__Challenge__. Repeat exactly the lines from the line with "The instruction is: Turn" to the line with "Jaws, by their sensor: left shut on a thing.", including both, and leave out any pictures.

__Data lines__.
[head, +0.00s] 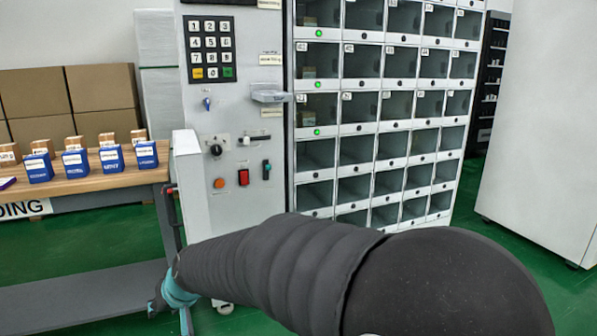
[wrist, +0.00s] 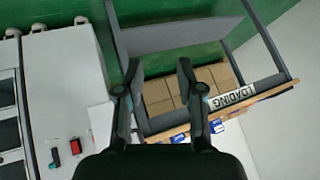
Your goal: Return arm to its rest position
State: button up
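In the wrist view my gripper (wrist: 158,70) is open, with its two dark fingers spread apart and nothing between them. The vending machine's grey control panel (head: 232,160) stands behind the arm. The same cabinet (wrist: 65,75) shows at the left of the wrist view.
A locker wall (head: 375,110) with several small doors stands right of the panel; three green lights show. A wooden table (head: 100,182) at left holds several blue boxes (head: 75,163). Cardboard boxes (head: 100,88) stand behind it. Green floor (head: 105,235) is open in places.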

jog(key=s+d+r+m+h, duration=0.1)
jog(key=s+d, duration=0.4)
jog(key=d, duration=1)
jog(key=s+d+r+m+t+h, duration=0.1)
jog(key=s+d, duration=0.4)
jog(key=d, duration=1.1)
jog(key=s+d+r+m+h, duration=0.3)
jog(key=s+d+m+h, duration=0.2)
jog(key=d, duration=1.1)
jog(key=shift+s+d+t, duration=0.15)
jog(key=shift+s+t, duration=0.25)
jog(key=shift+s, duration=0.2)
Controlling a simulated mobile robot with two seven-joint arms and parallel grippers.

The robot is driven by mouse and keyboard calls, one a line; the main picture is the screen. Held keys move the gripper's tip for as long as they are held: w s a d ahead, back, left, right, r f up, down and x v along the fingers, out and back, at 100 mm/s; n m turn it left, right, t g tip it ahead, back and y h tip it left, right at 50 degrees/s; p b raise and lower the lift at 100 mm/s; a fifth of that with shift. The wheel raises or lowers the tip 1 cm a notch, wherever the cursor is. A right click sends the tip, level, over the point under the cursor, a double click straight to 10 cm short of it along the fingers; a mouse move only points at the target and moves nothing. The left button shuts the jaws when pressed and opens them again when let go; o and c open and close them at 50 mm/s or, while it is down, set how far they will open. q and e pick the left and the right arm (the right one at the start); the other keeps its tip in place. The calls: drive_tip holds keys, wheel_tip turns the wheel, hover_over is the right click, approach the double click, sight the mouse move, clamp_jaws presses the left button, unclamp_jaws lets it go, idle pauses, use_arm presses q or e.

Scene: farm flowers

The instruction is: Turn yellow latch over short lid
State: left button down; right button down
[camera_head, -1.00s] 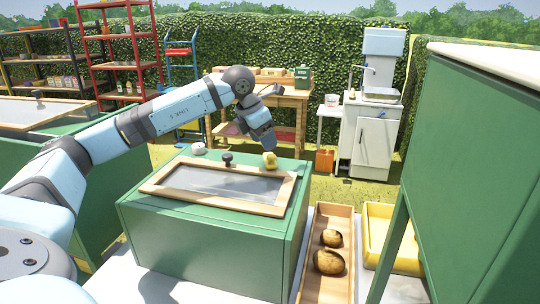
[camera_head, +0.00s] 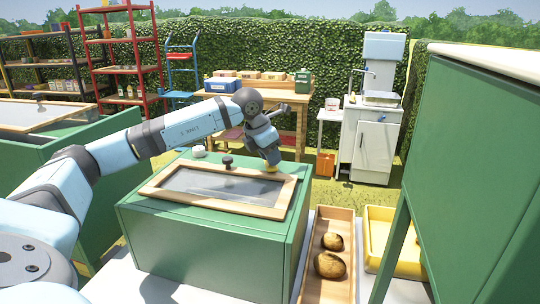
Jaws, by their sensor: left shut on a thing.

...

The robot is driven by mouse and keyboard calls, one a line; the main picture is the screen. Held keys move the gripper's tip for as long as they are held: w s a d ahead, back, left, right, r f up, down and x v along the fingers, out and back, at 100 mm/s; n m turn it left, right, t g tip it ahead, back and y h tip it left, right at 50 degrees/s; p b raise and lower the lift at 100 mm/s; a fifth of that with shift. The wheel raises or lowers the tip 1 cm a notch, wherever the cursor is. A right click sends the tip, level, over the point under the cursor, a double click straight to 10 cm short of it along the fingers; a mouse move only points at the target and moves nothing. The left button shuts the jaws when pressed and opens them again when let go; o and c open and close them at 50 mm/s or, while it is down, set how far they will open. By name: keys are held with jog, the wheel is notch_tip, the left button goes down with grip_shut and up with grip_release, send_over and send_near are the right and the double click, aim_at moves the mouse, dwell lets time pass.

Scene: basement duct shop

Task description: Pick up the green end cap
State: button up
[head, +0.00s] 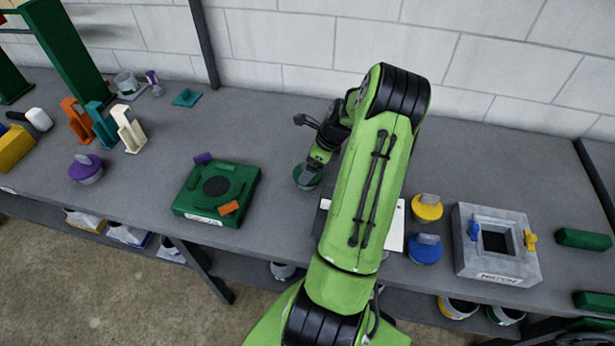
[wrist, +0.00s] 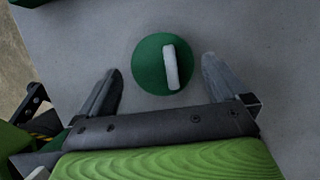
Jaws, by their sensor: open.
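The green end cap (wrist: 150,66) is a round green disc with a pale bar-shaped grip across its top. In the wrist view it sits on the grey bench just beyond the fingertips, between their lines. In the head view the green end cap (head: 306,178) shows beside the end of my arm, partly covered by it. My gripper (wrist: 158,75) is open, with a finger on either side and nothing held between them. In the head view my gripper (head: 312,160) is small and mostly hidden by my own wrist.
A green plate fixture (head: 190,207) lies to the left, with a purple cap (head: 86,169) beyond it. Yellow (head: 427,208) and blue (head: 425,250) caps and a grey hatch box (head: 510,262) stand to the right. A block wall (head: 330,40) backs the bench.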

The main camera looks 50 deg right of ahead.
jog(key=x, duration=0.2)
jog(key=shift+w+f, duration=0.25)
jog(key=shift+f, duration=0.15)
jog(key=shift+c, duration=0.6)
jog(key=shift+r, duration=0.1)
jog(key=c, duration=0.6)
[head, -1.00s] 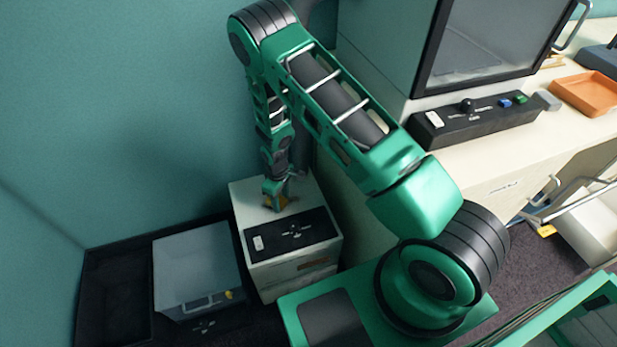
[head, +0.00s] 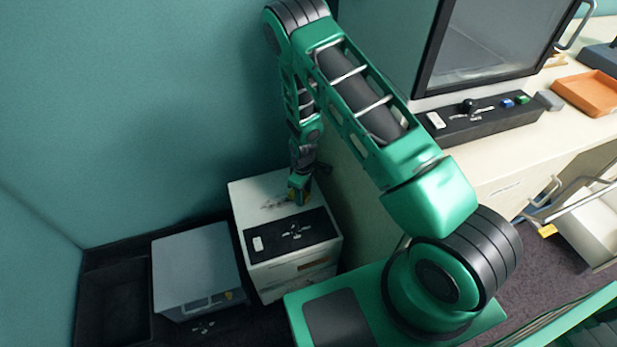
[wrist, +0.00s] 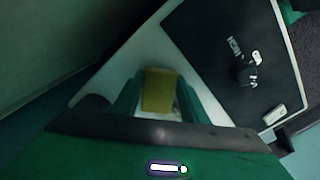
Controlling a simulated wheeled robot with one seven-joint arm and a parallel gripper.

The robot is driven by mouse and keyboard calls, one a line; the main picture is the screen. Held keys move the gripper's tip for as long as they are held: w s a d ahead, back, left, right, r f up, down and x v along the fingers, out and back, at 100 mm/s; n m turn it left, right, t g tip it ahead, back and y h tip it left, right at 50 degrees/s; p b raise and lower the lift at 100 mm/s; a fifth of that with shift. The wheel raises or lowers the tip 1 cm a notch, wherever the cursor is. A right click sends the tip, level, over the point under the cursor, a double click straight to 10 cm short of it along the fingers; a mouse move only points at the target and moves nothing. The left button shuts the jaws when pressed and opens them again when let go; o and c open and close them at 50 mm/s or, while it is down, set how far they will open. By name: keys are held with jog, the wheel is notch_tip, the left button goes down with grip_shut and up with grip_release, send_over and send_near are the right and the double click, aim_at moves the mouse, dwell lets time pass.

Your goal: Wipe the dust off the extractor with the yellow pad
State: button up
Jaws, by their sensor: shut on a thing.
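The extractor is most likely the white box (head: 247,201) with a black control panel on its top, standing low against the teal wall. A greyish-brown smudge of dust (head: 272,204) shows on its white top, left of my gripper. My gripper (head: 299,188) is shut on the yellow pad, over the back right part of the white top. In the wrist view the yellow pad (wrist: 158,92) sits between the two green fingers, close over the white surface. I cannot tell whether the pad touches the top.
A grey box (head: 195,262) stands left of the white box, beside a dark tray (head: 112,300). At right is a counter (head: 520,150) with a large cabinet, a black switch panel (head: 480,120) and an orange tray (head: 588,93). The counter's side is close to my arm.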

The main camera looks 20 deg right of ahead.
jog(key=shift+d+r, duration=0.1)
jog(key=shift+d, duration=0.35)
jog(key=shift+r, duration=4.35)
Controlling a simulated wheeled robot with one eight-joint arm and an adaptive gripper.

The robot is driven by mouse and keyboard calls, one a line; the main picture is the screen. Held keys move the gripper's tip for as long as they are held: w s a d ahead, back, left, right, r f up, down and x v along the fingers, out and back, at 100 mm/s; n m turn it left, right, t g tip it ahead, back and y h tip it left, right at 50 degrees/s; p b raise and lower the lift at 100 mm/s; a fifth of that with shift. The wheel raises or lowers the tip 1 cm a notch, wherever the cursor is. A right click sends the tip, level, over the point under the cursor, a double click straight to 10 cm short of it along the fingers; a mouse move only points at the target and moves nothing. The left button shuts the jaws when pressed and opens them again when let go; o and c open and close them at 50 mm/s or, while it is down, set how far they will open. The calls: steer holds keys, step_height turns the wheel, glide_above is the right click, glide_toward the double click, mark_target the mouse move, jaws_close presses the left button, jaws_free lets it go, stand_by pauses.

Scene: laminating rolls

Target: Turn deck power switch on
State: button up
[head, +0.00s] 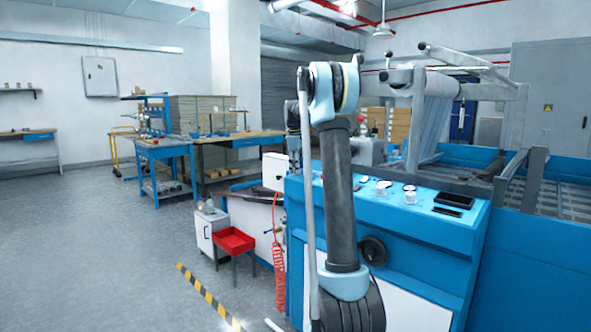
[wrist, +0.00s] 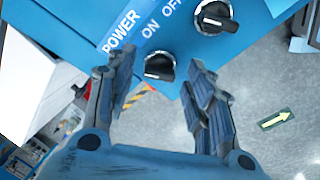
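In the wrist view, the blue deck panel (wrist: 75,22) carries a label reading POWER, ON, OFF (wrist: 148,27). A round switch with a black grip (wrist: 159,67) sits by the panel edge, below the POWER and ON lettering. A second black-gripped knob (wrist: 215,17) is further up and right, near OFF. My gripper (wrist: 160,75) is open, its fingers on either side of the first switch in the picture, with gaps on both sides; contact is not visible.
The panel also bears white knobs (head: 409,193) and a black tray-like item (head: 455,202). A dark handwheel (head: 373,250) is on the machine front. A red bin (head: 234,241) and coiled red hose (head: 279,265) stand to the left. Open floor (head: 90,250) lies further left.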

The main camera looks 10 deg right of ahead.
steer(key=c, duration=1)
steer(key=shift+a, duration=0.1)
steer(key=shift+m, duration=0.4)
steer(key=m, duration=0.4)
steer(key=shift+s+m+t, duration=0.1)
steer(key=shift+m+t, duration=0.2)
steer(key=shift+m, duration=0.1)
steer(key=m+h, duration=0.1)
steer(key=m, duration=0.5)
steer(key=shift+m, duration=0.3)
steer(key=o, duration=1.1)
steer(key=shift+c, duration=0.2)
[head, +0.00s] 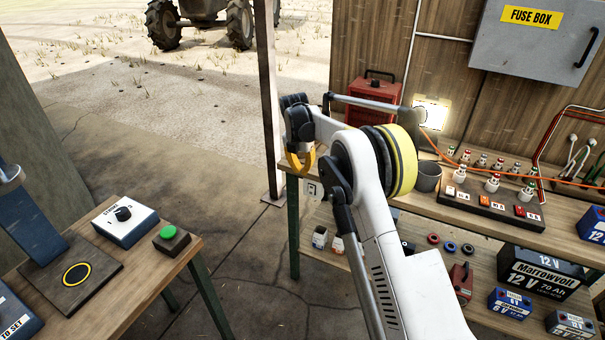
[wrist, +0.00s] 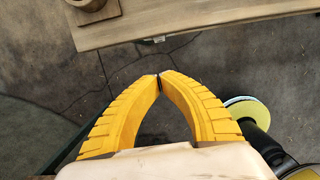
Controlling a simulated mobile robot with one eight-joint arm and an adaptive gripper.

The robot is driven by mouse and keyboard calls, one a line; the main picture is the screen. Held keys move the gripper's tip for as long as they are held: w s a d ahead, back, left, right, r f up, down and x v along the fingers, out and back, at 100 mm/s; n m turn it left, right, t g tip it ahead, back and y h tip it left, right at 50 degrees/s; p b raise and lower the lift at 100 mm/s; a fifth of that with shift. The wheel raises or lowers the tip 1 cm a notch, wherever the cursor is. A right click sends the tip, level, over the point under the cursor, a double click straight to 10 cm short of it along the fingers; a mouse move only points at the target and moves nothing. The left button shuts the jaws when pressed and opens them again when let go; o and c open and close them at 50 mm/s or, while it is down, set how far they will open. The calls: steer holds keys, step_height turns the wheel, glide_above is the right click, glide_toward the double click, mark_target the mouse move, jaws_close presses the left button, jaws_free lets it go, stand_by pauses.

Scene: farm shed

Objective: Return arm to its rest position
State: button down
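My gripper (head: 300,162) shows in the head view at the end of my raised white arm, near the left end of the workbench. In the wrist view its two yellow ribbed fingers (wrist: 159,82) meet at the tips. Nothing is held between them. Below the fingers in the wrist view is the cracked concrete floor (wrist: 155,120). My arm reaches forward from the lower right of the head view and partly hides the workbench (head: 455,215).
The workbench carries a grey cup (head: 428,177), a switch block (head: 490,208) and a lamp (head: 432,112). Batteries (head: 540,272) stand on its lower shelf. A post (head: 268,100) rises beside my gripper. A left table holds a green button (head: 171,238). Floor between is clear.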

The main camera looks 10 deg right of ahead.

__Reply to the task__.
The instruction is: Turn yellow latch over short lid
State: left button down; right button down
[camera_head, -1.00s] 
[camera_head, +0.00s] 
Jaws, by their sensor: left shut on a thing.

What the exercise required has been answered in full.